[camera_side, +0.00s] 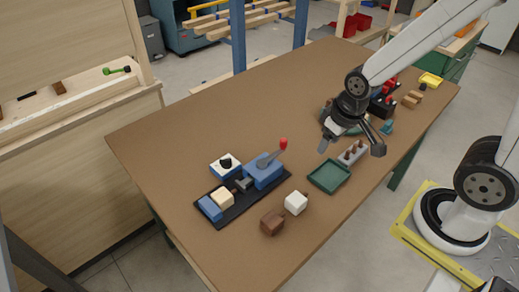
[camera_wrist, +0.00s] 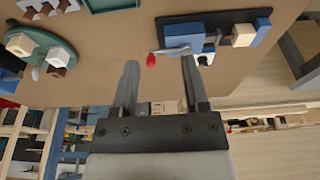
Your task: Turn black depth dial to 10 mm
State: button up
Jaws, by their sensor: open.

|---|

What to work on: Drop the images and repeat the data exactly.

Response to this exercise:
[camera_side, +0.00s] 
[camera_wrist, +0.00s] 
Your task: Turn black depth dial to 10 mm
State: button up
Jaws, by their sensor: open.

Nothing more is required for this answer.